Wednesday, October 12, 2005

inversion

Over at I cite, Jodi Dean has posted about Nazism and neoconservatism. Not to conflate the two, but to present a possible homology between them.

In brief, Jodi takes from Zizek the notion that Nazi anti-semitism should be read as a displaced class politics. And she goes on to suggest that the contemporary neoconservative discourse on class could be read similarly, but as a displaced politics of race.

There are various ways one could take this. Foucault's discussion of a primary race conflict in "Society Must Be Defended" also comes to mind. But as I suggested briefly in the comments to Jodi's post, it's tempting to see it as an instance of (perhaps posthegemonic) inversion.

The Nazi substitution of race for class is, then, a classic ideological substitution. Rather than admit the threat of working class disruption to capital accumulation, a populist cross-class alliance is constructed through opposition to the figure of the Jew as scapegoat. Obviously, pinning the blame for Germany's economic woes on the Jews is a fantasy (ultimately genocidal, but still a fantasy), yet to the extent that this fantasy encodes some aspect of real economic conditions and struggles, then it secures popular consent. Hegemony.

(After all, ideology is never purely arbitrary. Think of Roberto Schwarz's definition of ideology as a system of representation "well grounded in appearances" [Misplaced Ideas 23]. It is the fact that ideology is a displaced account of some real struggle that makes it a description of reality, albeit a "false" description.)

But in neoconservatism, in Jodi's account, this relationship between ideology and economy, base and superstructure, has been inverted. Class politics is out in the open: there's no attempt to hide the ways in which the Bush regime favours the rich; everyone knows that the Iraq war, for instance, was driven by economic interests. There is, apparently, no ideology... Posthegemony. Except that, Jodi suggests, there is. But it is hidden. Indeed, the reason why capital can flaunt its workings so openly is that this "true" description of reality stands in for the false one, stands in for the ideology of racial hatred.

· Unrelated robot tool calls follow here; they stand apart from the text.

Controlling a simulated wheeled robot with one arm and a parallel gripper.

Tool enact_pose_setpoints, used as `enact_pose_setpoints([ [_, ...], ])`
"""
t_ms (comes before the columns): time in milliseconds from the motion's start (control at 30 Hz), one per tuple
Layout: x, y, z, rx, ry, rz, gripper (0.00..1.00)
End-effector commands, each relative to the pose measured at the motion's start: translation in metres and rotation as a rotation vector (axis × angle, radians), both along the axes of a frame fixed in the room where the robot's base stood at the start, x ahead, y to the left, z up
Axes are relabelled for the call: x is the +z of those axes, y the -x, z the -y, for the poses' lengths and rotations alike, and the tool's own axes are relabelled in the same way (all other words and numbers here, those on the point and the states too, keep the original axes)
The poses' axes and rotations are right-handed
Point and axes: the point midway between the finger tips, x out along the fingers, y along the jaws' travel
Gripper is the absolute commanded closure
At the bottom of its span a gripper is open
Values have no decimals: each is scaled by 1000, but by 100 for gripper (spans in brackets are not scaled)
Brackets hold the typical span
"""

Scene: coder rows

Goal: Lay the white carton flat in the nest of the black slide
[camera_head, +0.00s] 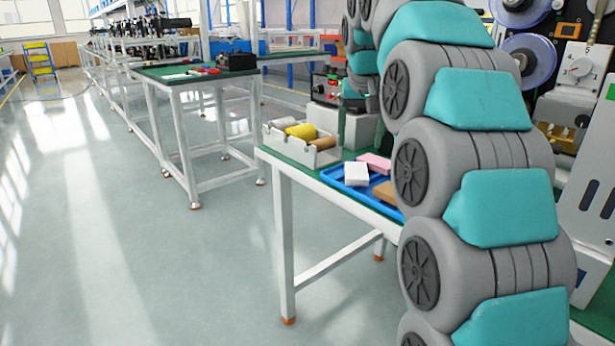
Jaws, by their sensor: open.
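The white carton (356,173) is a small white block at the left end of a blue tray (335,185) on a green-topped table. A pink carton (374,162) and a brown carton (386,194) lie beside it, the brown one partly hidden by my arm. My own grey and teal arm fills the right half of the view. It folds over at the top and its far end is hidden, so I do not see my gripper. I cannot make out the black slide or its nest.
A grey bin (316,156) with yellow, white and brown rolls stands left of the tray. Behind it are grey boxes. A machine with blue-rimmed reels (527,62) stands at the right behind my arm. Another green table (190,77) is further back. The floor at left is clear.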

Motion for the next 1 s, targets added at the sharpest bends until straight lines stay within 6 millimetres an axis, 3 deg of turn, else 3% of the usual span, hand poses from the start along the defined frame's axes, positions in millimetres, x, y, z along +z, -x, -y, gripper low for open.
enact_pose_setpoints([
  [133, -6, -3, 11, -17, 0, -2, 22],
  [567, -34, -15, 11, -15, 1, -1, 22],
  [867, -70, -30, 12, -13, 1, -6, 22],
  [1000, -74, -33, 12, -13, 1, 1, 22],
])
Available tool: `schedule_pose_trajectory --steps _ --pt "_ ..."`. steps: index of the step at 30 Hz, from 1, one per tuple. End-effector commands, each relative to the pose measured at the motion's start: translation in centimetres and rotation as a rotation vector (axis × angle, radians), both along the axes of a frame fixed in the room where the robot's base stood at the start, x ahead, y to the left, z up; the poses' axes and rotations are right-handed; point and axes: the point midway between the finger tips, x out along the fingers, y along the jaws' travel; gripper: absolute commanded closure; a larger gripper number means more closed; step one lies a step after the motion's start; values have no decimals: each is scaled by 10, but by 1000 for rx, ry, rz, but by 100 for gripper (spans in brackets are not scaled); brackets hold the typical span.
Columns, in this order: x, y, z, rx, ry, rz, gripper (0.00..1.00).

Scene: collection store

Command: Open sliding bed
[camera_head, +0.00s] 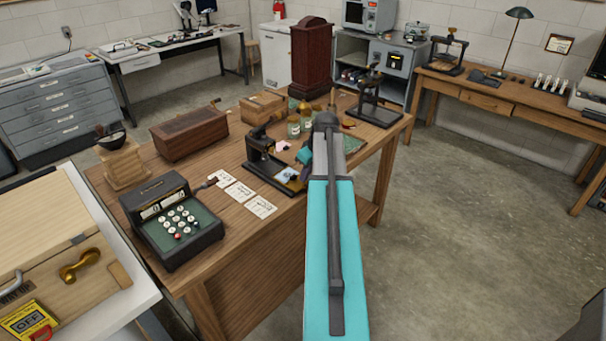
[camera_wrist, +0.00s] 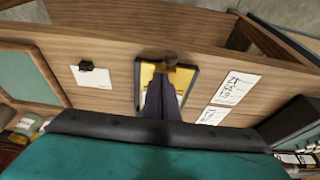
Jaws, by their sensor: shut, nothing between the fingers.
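A small black press (camera_head: 262,150) stands on the wooden table, with a flat bed (camera_head: 288,177) low at its front that carries a pale blue piece. In the wrist view the bed (camera_wrist: 147,74) shows as a yellow plate in a dark frame, with a brown knob (camera_wrist: 172,59) at its table-edge side. My gripper (camera_wrist: 162,80) is shut and empty, its dark fingers over the bed and their tips close to the knob. I cannot tell whether they touch it. In the head view my teal arm hides most of my gripper.
Paper cards (camera_head: 240,193) and a cash register (camera_head: 172,220) stand left of the press. Jars (camera_head: 294,127), a wooden box (camera_head: 189,134) and a second black press (camera_head: 372,100) are farther back on the table (camera_head: 226,165). The floor on the right is clear.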

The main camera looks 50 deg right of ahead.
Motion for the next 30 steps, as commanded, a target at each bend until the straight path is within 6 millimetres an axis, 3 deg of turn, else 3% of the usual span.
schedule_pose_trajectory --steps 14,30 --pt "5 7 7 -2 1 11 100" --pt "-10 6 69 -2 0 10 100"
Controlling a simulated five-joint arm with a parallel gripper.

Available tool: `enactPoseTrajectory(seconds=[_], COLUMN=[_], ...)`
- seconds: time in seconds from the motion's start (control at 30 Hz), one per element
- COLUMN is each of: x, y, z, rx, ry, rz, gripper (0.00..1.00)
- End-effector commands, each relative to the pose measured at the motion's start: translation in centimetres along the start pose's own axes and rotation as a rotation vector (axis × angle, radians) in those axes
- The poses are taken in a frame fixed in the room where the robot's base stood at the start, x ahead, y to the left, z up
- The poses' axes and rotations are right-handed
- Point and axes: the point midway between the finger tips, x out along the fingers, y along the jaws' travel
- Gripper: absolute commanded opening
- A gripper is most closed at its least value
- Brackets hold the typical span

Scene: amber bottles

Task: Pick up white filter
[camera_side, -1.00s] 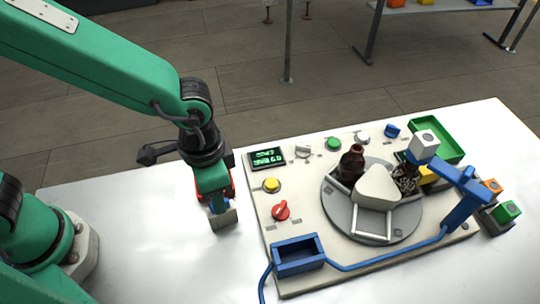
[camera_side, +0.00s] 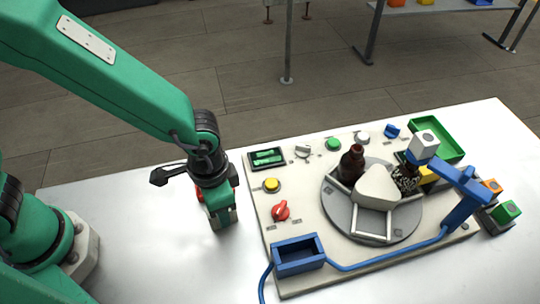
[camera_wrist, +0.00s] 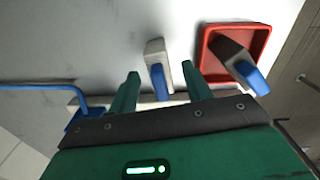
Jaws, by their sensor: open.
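A pale block with a blue part (camera_wrist: 153,52), which looks like the white filter, shows in the wrist view between the two fingers of my gripper (camera_wrist: 160,88). The gripper is open, with one green finger on each side and a visible gap to the block. In the side view my gripper (camera_side: 222,216) points down low over the white table, left of the cream panel. There its fingers mostly hide the block. I cannot tell how high the fingertips are above the table.
A red tray (camera_wrist: 208,65) holding a dark grey and blue block (camera_wrist: 238,63) is close on the right in the wrist view. The cream panel (camera_side: 285,235) carries a blue box (camera_side: 298,256), knobs and a turntable (camera_side: 340,218) with brown bottles. The front-left table is clear.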

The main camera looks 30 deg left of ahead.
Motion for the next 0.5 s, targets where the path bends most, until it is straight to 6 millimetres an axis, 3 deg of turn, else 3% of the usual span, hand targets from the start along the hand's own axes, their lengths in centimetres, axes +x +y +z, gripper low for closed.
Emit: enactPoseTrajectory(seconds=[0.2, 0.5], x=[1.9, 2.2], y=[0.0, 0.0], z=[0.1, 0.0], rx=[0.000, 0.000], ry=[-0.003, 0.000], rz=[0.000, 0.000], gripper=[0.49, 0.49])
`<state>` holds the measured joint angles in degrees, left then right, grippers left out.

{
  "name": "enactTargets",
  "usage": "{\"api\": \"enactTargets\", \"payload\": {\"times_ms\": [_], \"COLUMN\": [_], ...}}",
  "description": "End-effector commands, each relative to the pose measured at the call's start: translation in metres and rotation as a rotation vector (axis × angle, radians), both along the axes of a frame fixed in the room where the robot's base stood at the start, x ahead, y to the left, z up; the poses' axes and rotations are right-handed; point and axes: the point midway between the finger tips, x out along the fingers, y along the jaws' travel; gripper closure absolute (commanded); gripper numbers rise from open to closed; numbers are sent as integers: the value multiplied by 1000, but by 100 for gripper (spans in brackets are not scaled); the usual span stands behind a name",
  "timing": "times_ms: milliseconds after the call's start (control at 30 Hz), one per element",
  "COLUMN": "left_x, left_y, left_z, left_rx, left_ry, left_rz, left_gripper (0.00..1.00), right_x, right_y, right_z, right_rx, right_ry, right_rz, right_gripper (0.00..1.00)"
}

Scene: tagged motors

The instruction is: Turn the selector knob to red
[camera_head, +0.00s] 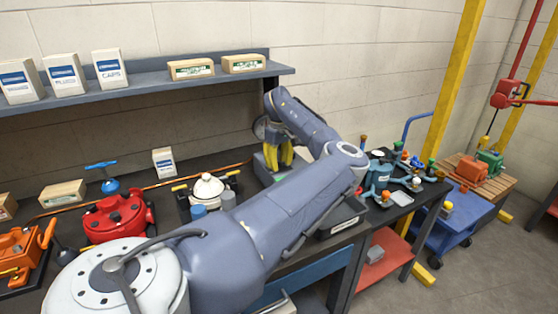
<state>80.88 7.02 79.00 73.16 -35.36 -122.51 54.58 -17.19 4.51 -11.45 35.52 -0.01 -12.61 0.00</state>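My left arm reaches across the bench and folds back, so its left gripper (279,164) points down with yellow fingers. The fingers are over a grey box (264,174) at the back of the bench, at or just above its top. I cannot make out a selector knob or any red mark on this box; the fingers and my arm cover part of it. The gap between the fingertips is too small to judge, and no held thing shows. My right gripper is not in view.
A red round housing (117,218), an orange device (22,252) and a white-domed unit (207,187) stand left on the bench. A shelf (150,82) with boxes runs above. A side table (405,207) with several teal fittings stands right. My arm blocks the bench's middle.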

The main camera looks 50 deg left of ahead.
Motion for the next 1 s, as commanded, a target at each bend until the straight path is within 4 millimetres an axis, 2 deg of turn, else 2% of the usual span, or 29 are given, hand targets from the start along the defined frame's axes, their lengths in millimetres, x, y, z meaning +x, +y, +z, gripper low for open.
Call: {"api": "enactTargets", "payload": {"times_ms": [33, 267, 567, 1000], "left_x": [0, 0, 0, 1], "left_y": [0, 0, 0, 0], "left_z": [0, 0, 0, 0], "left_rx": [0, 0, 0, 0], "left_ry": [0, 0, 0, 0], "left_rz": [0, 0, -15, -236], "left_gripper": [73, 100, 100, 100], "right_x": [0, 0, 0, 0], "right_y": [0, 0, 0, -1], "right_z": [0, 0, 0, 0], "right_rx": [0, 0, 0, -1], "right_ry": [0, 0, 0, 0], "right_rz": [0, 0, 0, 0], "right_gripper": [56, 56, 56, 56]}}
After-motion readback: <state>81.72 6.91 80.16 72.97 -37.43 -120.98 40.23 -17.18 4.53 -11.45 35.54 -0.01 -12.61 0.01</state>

So, where once ideology stood in for the real interests of the dominant, securing the consent of the dominated by obscuring the fact of their domination, now the truth of domination is out in the open, because only thereby can (the dominated's?) ideological fantasies remain hidden.

Now, frankly, I'm not sure how much of this I buy. It definitely goes against the grain of what I'm trying to elaborate as posthegemony theory. But I thought it was worth sketching out because it is at least neat, and allows for a Zizekian enjoyment of the counterintuitive.